What you have to do
Repeat exactly the lines between and including those that contain "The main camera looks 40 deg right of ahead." and "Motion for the". Output no other line.

-- start Information shown --

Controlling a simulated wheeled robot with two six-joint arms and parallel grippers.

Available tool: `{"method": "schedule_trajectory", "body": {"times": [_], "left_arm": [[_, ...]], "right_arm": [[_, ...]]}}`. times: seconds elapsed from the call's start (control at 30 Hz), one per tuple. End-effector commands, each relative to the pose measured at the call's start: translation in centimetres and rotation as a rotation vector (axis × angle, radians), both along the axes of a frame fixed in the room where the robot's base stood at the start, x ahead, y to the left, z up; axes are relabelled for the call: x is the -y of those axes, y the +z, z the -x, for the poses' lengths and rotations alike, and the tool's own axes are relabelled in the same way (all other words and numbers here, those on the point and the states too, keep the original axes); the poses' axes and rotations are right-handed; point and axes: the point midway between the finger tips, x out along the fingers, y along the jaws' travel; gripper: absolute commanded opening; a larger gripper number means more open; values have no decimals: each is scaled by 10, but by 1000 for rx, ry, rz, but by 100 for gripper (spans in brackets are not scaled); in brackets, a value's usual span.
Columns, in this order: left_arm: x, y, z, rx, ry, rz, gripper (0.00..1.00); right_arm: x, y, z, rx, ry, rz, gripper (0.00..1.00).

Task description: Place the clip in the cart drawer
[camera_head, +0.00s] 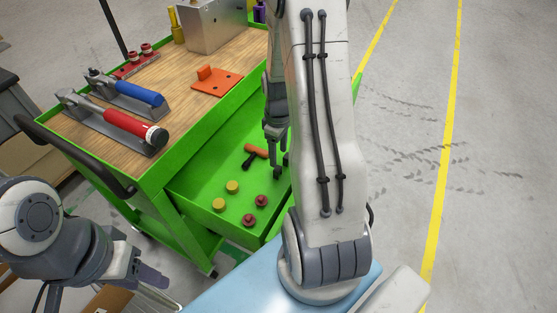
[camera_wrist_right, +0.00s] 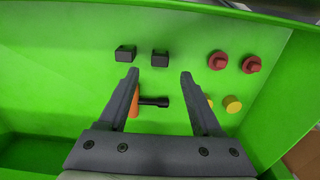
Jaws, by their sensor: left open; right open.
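The green cart drawer (camera_head: 205,185) is pulled open and also fills the right wrist view (camera_wrist_right: 60,90). Two small black square pieces (camera_wrist_right: 125,53) (camera_wrist_right: 160,57) and an orange piece (camera_head: 256,150) with a black shaft (camera_wrist_right: 153,101) lie on its floor. I cannot tell which item is the clip. My right gripper (camera_wrist_right: 160,75) is open and points down into the drawer, with nothing held between its fingers. The orange-and-black piece shows below and between them, partly hidden by the left finger. My left gripper (camera_head: 158,287) is open and empty, outside the cart at lower left.
Two red knobs (camera_head: 255,201) and two yellow knobs (camera_head: 232,187) also lie in the drawer. The wooden cart top (camera_head: 185,75) holds red-handled (camera_head: 130,127) and blue-handled (camera_head: 138,92) tools, an orange plate (camera_head: 217,82) and a metal box (camera_head: 212,22). Open floor lies at right.

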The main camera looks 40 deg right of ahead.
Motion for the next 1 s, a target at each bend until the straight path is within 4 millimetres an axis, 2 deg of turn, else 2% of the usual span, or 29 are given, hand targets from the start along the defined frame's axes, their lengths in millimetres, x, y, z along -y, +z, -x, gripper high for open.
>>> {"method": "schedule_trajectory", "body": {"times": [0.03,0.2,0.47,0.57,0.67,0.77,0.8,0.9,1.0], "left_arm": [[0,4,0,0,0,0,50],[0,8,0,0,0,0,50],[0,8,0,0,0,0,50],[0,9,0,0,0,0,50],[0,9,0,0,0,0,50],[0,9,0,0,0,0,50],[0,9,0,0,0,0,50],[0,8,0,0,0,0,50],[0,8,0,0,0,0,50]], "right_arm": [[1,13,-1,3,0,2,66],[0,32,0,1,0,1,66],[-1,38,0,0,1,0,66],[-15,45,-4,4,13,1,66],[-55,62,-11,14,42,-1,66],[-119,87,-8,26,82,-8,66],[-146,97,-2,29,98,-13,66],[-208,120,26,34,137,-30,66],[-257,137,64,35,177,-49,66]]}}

-- end Information shown --

Solution to the exercise
The main camera looks 40 deg right of ahead.
Motion for the next 1 s, a target at each bend until the straight path is within 4 millimetres an axis, 2 deg of turn, else 2% of the usual span, or 29 are given, hand targets from the start along the defined frame's axes, their lengths in millimetres, x, y, z along -y, +z, -x, gripper high for open.

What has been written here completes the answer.